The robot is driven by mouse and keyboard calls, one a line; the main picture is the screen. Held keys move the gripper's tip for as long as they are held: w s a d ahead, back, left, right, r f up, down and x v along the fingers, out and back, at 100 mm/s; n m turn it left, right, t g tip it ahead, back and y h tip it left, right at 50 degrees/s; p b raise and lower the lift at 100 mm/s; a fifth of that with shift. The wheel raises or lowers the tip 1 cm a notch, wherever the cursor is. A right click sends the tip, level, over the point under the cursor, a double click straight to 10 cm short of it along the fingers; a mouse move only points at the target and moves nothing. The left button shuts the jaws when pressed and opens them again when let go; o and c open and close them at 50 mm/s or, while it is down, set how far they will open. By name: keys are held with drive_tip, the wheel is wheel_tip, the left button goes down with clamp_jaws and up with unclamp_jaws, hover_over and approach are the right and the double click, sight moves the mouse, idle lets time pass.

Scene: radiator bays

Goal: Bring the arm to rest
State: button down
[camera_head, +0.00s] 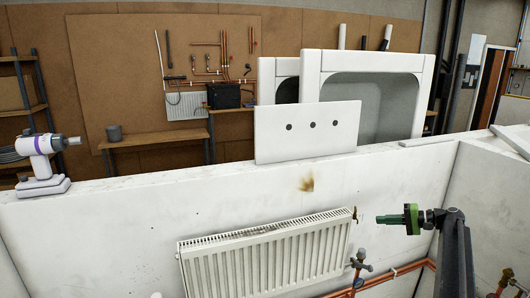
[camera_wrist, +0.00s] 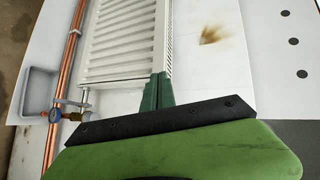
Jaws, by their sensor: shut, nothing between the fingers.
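My gripper (camera_head: 380,219) is shut and empty, with green fingers. In the wrist view the closed fingers of my gripper (camera_wrist: 158,78) overlap the radiator's (camera_wrist: 125,40) end. I cannot tell whether they touch it. My dark arm rises at the right of the head view.
Copper pipes (camera_head: 400,271) and a valve (camera_head: 360,262) sit below the radiator's right end. A white panel with three dark holes (camera_head: 275,145) stands on the wall top. A white and purple drill (camera_head: 40,160) stands at the left. A brown stain (camera_head: 307,184) marks the wall.

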> [Exercise goal]: From the line that has "Scene: radiator bays" through the line that has "[camera_wrist, +0.00s]", reproduce each line exactly as it stands and nothing else; do not include any pictures.

> [Problem solution]:
Scene: radiator bays

Goal: Bring the arm to rest
State: button down
[camera_head, +0.00s] 
[camera_wrist, +0.00s] 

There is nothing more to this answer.